Purpose and Early Interpretation
Though Eleventh Amendment jurisprudence can appear esoteric and abstruse and the decisions under it inconsistent, the Amendment remains a vital element of federal jurisdiction that “go[es] to the very heart of [the] federal system and affect[s] the allocation of power between the United States and the several states.”1 The limit on state accountability in federal courts embodied through the Amendment might seem a discrete, straightforward adjustment of our federal structure precipitated by early case law, but discerning the implications of this embodiment continues to occasion heated dispute.
In accepting a suit against a state by a citizen of another state in 1793,2 the Supreme Court provoked such anger in Georgia and such anxiety in other states that, at the first meeting of Congress following the decision, the Eleventh Amendment was proposed by an overwhelming vote of both Houses and ratified with, what was for that day, “vehement speed.”3 Chisholm had been brought under that part of the jurisdictional provision of Article III that authorized cognizance of “controversies . . . between a State and Citizens of another State.” At the time of the ratification debates, opponents of the proposed Constitution had objected to the subjection of a state to suits in federal courts and had been met with conflicting responses—on the one hand, an admission that the accusation was true and that it was entirely proper so to provide, and, on the other hand, that the accusation was false and the clause applied only when a state was the party plaintiff.4 So matters stood when Congress, in enacting the Judiciary Act of 1789, without recorded controversy gave the Supreme Court original jurisdiction of suits between states and citizens of other states.5 Chisholm v. Georgia was brought under this jurisdictional provision to recover under a contract for supplies executed with the state during the Revolution. Four of the five Justices agreed that a state could be sued under this Article III jurisdictional provision and that under section 13 of the Act the Supreme Court properly had original jurisdiction.6
The Amendment proposed by Congress and ratified by the states was directed specifically toward overturning the result in Chisholm and preventing suits against states by citizens of other states or by citizens or subjects of foreign jurisdictions. It did not, as other possible versions of the Amendment would have done, altogether bar suits against states in the federal courts.7 That is, it barred suits against states based on the status of the party plaintiff and did not address the instance of suits based on the nature of the subject matter.8
The early decisions seemed to reflect this understanding of the Amendment, although the point was not necessary to the decisions and thus the language is dictum.9 In Cohens v.
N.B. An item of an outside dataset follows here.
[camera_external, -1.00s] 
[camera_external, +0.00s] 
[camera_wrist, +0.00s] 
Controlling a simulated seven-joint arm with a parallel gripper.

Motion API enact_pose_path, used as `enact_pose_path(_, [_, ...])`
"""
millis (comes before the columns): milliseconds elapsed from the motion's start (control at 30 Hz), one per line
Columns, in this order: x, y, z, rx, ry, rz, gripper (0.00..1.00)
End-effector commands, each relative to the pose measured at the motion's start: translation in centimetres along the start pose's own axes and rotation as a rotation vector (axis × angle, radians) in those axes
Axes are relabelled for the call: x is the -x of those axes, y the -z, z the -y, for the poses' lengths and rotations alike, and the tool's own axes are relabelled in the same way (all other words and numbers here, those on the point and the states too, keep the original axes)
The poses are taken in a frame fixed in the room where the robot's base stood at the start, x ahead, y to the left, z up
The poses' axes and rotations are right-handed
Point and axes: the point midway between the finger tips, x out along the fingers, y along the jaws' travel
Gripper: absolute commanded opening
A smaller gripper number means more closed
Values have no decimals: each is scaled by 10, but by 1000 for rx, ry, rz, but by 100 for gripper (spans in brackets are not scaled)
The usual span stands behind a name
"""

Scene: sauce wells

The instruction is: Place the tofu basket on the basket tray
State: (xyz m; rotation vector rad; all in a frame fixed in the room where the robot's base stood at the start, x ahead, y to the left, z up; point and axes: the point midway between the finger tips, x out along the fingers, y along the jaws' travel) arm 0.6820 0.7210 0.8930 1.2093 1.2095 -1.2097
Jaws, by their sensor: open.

Virginia,10 Chief Justice Marshall ruled for the Court that the prosecution of a writ of error to review a judgment of a state court alleged to be in violation of the Constitution or laws of the United States did not commence or prosecute a suit against the state but was simply a continuation of one commenced by the state, and thus could be brought under § 25 of the Judiciary Act of 1789.11 But, in the course of the opinion, the Chief Justice attributed adoption of the Eleventh Amendment not to objections to subjecting states to suits per se but to well-founded concerns about creditors being able to maintain suits in federal courts for payment,12 and stated his view that the Eleventh Amendment did not bar suits against the states under federal question jurisdiction13 and did not in any case reach suits against a state by its own citizens.14
In Osborn v. Bank of the United States,15 the Court, again through Chief Justice Marshall, held that the Bank of the United States16 could sue the Treasurer of Ohio, over Eleventh Amendment objections, because the plaintiff sought relief against a state officer rather than against the state itself. This ruling embodied two principles, one of which has survived and one of which the Marshall Court itself soon abandoned. The latter holding was that a suit is not one against a state unless the state is a named party of record.17 The former holding, the primary rationale through which the strictures of the Amendment are escaped, is that a state official possesses no official capacity when acting illegally and consequently can derive no protection from an unconstitutional statute of a state.18
Expansion of the Immunity of the States.
Until the period following the Civil War, Chief Justice Marshall’s understanding of the Amendment generally prevailed. The aftermath of that conflict, however, presented the Court occasion to consider anew the circumstances and import of the Amendment’s adoption. Following the war, Congress effectively gave the federal courts general federal question jurisdiction,19 at a time when a large number of states in the South were defaulting on their revenue bonds in violation of the Contract Clause of the Constitution.20 As bondholders consequently sought relief in federal courts, the Supreme Court gradually worked itself into the position of holding that the Eleventh Amendment, or, more properly speaking, the principles “of which the Amendment is but an exemplification,”21 is a bar not only of suits against a state by citizens of other states, but also of suits brought by citizens of that state itself.22
Expansion as a formal holding occurred in Hans v. Louisiana,23 a suit against the state by a resident of that state brought in federal court under federal question jurisdiction, alleging a violation of the Contract Clause in the state’s repudiation of its obligation to pay interest on certain bonds. Admitting that the Amendment on its face prohibited only the entertaining of a suit against a state by citizens of another state, or citizens or subjects of a foreign state, the Court nonetheless thought the literal language was an insufficient basis for decision. Rather, wrote Justice Bradley for the Court, the Eleventh Amendment was a result of the “shock of surprise throughout the country” at the Chisholm decision and reflected the determination that the decision was wrong and that federal jurisdiction did not extend to making defendants of unwilling states.24
Under this view, the amendment reversed an erroneous decision and restored the proper interpretation of the Constitution. The views of the opponents of subjecting states to suit “were most sensible and just; and [those views] apply equally to the present case as to that then under discussion. The letter is appealed to now, as it was then, as a ground for sustaining a suit brought by an individual against a State. The reason against it is as strong in this case as it was in that. It is an attempt to strain the Constitution and the law to a construction never imagined or dreamed of.”25 “The truth is, that the cognizance of suits and actions unknown to the law, and forbidden by the law, was not contemplated by the Constitution when establishing the judicial power of the United States. . . . The suability of a State without its consent was a thing unknown to the law.”26 Thus, although the literal terms of the Amendment did not so provide, “the manner in which [Chisholm] was received by the country, the adoption of the Eleventh Amendment, the light of history and the reason of the thing,”27 led the Court unanimously to hold that states could not be sued by their own citizens on grounds arising under the Constitution and laws of the United States.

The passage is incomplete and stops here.